Accuracy of the intrinsics
The supplied Intel® RealSense™ Depth Module D400 Series Custom Calibration program uses the traditional method, displaying a chequerboard to the camera in various poses and solving for the intrinsics. There are several issues with this methodology:
- This method establishes the intrinsics solely for the colour camera.
- Although it resolves to sub-pixel accuracy, it does so on a single frame, which is imprecise. The results of 3D calculations are extremely sensitive to errors in the field-of-view: A one-degree error in the vertical field of view translates into >11mm error at 1 metre. Concomitant errors in the horizontal field of view make matters worse and they are quadratic in the depth.
- The depth stream is synthesised by the stereo depth module and the vision processor. Imperfections anywhere in the chain (unforeseen distortion, varying refraction at different wavelengths, heuristics in the algorithms, depth filtering) may negatively affect the accuracy. One cannot assume that an apparently perfect colour image will produce ideal results in the depth map.
Non-linearity
This is readily observed with the supplied DepthQuality tool. When viewing a target at a measured distance of 1’000 from the glass, the instantaneous reported depth is out by ~22mm:
By averaging depth measurements over a period, errors in precision can be eliminated. Averaged over 1’000’000 measurements, my out-of-the-box D435 reports a range of 980.70mm – an error of 19.3mm. This is within the specified accuracy 2%=20mm but increases quadratically, as is to be expected. Fortunately, this non-linearity appears to be constant for a given camera and once determined, can be eliminated.
Focal Point
The focal point of the depth map is supplied in the Intel RealSense D400 Series Datasheet, for a D435 it is defined as being 3.2mm behind of the glass. Presumably due to the manufacturing tolerances of ±3%, the focal point may in reality be tens of mm away.
Mounting
No matter how precisely the camera is mounted, there will be errors between the mounting and the camera’s true central axis. Knowing them improves the accuracy when translating from the camera frame to the parent (vehicle or world) frame.
Solution
I have written a program that calibrates a camera based solely on measurements in the depth stream. It derives all the parameters discussed above by making several observations of a target with known dimensions. A much higher degree of accuracy is obtained by averaging over a large number of measurements. The optimal parameter values are then calculated, as a single problem, with a non-linear solver.

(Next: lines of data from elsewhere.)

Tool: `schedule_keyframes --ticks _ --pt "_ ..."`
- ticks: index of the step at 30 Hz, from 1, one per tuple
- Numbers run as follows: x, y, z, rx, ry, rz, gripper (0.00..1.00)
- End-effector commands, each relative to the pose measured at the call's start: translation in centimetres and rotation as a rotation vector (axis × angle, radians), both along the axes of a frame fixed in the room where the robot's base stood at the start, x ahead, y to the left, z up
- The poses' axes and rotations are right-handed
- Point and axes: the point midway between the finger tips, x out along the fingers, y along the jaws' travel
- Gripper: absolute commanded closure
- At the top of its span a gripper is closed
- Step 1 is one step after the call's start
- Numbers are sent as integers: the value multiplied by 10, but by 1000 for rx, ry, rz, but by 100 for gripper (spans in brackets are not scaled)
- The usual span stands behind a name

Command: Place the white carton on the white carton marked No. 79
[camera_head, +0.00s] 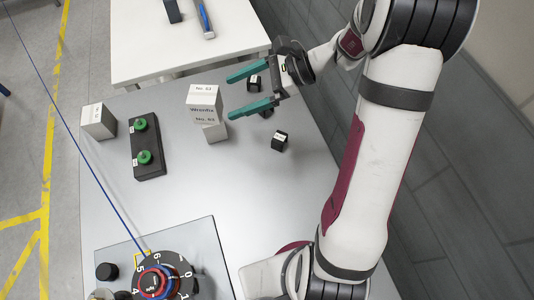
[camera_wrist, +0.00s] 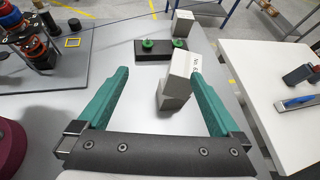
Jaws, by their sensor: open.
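A white carton (camera_head: 203,95) sits on top of another white carton (camera_head: 216,133), slightly turned against it. The upper one carries print that looks like "Wrenfix" and a number in the sixties; I cannot read it surely. In the wrist view the upper carton (camera_wrist: 184,64) and lower carton (camera_wrist: 174,94) stand ahead of my fingers, nearer the right one. A separate white carton (camera_head: 98,121) stands at the table's left; its mark is too small to read. It also shows in the wrist view (camera_wrist: 182,23). My gripper (camera_head: 229,97) is open and empty, right of the stack.
A black block with two green knobs (camera_head: 147,150) lies between the lone carton and the stack. Small black labelled cubes (camera_head: 280,141) (camera_head: 254,83) lie near my gripper. A plate with a dial (camera_head: 158,275) is at the front. A white side table (camera_head: 150,50) stands behind.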

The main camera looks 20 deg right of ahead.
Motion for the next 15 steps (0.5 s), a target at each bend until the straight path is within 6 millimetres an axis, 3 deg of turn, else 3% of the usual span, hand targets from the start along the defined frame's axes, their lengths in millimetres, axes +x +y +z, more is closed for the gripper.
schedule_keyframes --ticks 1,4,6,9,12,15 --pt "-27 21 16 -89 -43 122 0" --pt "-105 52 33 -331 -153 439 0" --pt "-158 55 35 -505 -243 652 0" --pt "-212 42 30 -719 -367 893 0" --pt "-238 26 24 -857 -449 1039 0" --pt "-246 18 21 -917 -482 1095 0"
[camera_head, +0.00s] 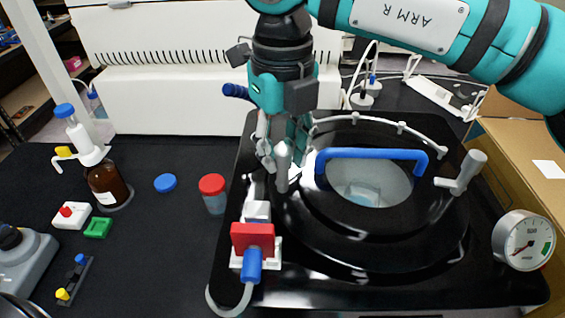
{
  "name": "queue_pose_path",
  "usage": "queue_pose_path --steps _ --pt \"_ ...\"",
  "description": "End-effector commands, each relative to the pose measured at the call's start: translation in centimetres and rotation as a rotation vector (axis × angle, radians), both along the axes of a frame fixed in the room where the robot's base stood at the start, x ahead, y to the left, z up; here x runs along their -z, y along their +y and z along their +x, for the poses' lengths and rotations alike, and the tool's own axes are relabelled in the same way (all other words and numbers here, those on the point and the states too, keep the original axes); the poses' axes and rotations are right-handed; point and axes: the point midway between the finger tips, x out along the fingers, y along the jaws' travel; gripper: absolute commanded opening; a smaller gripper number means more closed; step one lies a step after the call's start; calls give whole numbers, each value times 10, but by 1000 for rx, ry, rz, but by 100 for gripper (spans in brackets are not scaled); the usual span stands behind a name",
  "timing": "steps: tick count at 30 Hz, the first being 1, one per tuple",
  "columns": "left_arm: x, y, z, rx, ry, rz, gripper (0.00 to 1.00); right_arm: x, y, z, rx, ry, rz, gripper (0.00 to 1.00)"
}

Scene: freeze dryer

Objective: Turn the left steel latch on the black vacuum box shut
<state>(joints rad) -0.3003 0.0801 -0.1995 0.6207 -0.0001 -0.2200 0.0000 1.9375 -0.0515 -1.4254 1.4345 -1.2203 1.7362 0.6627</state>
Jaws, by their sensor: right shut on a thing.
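The black vacuum box (420,292) fills the middle and right of the table, with a round lid that has a clear window and a blue handle (372,154). The left steel latch (283,172) stands at the left edge of the lid, its knob upright and its lower part partly hidden. My right gripper (280,150) comes down from above and is shut on this latch, the fingers around the knob. Another steel latch (463,173) shows at the right of the lid.
A red and white valve block with a blue plug and hose (253,240) sits just in front of the left latch. A red-capped jar (214,194), blue cap (165,183) and brown bottle (108,184) stand to the left. A pressure gauge (524,241) is at the right.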

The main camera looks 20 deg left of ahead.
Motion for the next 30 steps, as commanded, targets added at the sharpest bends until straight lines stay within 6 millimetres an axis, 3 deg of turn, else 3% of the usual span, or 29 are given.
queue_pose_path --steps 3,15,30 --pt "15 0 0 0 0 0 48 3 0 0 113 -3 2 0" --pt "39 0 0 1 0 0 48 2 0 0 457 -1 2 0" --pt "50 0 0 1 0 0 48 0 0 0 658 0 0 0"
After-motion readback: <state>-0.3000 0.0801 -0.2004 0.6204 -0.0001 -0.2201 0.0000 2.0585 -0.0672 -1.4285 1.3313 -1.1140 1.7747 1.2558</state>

It is open-source, available on GitHub https://github.com/smirkingman/RealSense-Calibrator
Screenshot of an optimiser output:
Discussion
The comparisons presented above use the Z-range as the metric, as this is the metric in the reference documentation. The Z measure alone is only part of the answer, a more realistic metric is the 3D error of the point: the vector between the truth and the 3D point determined by the camera and software. Futhermore, just supplying a number doesn’t tell the whole story. Traditional error analysis supplies descriptive statistics, which give a value and a confidence known as the 68–95–99.7 rule, which allows us to make statements like “The error will be no more than Xmm 99.7% of the time” (3-sigma, or 3σ).
The 3D error – the length of the vector between the true coordinates of the point and what the camera+software reported is:
The 3-sigma error is:
what this shows is that at 1.5 metres, the coordinates of the 3D point will be between 1’447 and 1’553 from the camera 99.7% of the time.